Friday, January 21, 2011

How Tony Blair's foreign policy adventures caused our current economic problems

At some point in the middle of his premiership (and 9/11 is as good a date to choose as any) Tony Blair lost interest in domestic policy. Modernising the constitution and reforming public services suddenly seemed tame to him when set beside geopolitics.

This had two effects.

First, he loosened Gordon Brown's reins and allowed him to divorce Prudence and spend, spend, spend. With results we see all around us today. Even if you blame all of the current deficit on the bankers, you have to accept that this increased public spending severely limited the government's room for manoeuvre once the crisis hit.

Second, his foreign adventures soon made Blair and his government unpopular. When it came to setting the policies on which Labour would fight the 2005 general election (and scrape a third term) he had to endorse Brown's spending because the public no longer had much trust in him. They wanted jam today because they did not trust him to provide more tomorrow if they waited.

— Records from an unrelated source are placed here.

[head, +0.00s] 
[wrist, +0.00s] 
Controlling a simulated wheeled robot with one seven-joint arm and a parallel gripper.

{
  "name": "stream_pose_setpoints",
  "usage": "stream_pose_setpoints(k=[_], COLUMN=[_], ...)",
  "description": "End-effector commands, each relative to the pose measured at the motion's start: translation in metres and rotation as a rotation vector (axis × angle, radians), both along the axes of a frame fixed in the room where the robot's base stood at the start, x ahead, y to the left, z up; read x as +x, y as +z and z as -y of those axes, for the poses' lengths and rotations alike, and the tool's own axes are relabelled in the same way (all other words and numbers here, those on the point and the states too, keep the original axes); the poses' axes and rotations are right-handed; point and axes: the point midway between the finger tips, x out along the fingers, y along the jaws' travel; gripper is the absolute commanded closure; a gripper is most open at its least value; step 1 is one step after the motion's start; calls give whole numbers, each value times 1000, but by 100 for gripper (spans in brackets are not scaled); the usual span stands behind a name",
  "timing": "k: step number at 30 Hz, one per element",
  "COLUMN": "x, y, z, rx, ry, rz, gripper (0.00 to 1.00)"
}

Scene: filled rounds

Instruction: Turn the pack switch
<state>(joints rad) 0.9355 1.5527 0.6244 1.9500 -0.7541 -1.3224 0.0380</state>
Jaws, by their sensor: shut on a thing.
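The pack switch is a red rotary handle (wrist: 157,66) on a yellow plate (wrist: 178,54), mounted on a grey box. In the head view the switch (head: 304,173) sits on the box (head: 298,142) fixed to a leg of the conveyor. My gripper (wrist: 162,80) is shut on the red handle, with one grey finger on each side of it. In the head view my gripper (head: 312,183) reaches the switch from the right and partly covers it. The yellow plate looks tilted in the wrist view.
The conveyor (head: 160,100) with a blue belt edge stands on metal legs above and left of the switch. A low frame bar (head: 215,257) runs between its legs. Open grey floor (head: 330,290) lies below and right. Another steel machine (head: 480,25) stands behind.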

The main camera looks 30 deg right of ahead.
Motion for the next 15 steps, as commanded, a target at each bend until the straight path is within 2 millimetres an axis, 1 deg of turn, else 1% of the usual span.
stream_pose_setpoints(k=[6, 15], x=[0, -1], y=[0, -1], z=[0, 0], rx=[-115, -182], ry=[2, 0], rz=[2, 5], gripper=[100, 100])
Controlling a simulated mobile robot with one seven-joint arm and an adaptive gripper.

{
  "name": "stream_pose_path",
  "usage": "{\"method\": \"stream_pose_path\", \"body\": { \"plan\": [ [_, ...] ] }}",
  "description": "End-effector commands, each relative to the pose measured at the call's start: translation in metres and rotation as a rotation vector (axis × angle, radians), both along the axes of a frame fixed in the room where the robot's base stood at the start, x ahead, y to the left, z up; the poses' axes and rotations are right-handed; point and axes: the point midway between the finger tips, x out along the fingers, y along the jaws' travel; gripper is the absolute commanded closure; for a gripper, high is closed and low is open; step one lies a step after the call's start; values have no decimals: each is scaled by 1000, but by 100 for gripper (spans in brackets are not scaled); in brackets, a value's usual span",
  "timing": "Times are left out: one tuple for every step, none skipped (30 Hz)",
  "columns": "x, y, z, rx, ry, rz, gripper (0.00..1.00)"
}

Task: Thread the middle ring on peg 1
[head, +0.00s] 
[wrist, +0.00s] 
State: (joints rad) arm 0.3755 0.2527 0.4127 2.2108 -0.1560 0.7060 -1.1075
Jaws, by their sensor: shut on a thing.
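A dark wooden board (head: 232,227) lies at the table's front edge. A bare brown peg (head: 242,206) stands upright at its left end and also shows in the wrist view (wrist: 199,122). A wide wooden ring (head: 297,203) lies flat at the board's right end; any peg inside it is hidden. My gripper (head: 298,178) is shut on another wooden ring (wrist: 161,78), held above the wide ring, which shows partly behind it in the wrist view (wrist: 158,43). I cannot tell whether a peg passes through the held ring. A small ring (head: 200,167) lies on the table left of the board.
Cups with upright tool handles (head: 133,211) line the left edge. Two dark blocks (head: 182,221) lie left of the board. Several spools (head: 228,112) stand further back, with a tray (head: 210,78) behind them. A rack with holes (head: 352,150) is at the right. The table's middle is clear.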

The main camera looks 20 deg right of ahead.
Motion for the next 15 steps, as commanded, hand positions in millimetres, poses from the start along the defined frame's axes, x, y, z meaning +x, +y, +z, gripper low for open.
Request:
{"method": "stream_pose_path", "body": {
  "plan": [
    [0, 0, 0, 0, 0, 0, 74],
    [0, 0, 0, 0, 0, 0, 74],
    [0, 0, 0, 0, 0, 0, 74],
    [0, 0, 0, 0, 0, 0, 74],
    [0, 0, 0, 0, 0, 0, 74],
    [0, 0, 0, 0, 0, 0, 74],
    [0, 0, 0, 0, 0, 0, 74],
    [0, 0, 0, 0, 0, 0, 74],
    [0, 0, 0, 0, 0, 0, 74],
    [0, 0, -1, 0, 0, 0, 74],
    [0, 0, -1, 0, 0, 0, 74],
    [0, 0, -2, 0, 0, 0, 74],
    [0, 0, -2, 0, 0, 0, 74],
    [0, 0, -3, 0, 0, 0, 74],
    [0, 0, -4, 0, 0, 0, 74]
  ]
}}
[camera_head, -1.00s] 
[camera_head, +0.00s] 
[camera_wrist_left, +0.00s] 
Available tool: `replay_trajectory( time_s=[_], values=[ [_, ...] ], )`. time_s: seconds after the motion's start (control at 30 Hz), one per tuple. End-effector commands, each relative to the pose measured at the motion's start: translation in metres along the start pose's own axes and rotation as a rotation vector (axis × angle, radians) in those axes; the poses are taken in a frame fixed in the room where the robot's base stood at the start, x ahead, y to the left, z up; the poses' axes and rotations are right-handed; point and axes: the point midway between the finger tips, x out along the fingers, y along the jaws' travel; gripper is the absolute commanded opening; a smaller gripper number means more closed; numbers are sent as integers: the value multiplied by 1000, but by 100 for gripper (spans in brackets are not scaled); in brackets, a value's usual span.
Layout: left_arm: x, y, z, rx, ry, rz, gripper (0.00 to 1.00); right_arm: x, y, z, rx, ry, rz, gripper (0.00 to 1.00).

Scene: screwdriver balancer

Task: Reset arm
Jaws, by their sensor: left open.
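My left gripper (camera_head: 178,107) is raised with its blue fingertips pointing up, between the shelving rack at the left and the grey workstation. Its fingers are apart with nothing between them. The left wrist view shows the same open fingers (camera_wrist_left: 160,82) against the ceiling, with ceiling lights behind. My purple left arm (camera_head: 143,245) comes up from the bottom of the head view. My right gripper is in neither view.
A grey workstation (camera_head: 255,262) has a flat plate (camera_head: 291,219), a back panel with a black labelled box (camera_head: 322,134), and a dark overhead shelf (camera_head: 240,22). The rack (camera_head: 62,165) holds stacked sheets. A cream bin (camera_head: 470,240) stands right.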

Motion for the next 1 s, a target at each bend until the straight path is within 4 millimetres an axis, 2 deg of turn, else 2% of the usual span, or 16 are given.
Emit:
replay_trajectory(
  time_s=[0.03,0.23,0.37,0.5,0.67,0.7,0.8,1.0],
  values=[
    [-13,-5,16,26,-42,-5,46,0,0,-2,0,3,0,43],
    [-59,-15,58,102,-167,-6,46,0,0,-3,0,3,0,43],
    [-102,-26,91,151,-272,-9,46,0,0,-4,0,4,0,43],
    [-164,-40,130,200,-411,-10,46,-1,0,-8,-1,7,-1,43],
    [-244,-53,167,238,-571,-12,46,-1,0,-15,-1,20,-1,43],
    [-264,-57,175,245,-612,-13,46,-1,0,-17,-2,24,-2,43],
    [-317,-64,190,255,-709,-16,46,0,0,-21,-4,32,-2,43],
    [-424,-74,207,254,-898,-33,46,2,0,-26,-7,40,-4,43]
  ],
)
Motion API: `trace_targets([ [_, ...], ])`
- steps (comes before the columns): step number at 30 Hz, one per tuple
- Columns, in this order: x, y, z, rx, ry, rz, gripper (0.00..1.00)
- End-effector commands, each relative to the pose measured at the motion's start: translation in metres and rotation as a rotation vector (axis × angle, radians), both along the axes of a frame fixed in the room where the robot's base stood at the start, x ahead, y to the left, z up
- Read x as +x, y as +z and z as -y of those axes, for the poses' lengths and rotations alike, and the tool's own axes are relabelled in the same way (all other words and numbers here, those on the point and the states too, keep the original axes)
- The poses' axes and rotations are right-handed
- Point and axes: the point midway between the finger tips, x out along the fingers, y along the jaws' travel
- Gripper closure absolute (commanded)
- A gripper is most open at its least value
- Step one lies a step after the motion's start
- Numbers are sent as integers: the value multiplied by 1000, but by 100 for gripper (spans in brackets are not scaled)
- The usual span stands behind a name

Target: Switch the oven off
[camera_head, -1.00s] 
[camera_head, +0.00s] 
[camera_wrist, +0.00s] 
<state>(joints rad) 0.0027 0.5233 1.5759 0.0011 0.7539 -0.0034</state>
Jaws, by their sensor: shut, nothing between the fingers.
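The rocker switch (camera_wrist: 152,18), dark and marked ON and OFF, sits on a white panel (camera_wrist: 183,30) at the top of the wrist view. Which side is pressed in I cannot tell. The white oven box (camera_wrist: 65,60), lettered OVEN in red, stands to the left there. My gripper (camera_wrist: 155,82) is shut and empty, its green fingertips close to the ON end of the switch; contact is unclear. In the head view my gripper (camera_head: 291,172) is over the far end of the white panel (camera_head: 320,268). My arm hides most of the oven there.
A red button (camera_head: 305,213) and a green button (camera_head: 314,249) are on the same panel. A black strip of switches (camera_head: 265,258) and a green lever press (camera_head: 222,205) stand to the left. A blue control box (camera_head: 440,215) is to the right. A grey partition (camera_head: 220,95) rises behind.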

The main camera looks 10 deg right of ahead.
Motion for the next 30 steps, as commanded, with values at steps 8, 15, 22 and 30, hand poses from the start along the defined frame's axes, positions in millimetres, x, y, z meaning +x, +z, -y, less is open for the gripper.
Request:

So did Tony Blair's foreign policy adventures cause our current economic problems?

Well, it's a theory.

3 comments:

dreamingspire said...

My experience was that he suddenly lost interest at the end of 2004, and that his interest earlier was anyway without grunt, i.e. didn't deliver. After the 2005 election it seemed that Treasury took control - in the name of Brown, but I wasn't convinced, despite facilitating a small team of ICT industry people to get close to some of that Treasury-powered drive for value for money. But up to the end of 2004 it may just have been momentum after Blair had turned towards other things as you, Jonathan, suggest - the momentum that I saw was for regenerating certain Whitehall depts, and we seem to have the wheel gone full circle again today. The wheel was brought to an abrupt halt at end 2004 (the juice, i.e. the money tap, was turned off). Will it keep moving this time?

Frank Little said...

But the 2004 budget was the one where Brown really went wild.

dreamingspire said...

The view of a few people who I have asked is that Blair stopped the regeneration of certain Whitehall Depts (particularly of their IT, i.e. stopped the plan to get them to use IT as an integral part of management, not just as a replacement for pen and paper and calculators). And the reason put forward is that he wanted to concentrate on winning the 2005 election, and to have at the same time a potentially alienated clutch of mandarins was seen as too risky.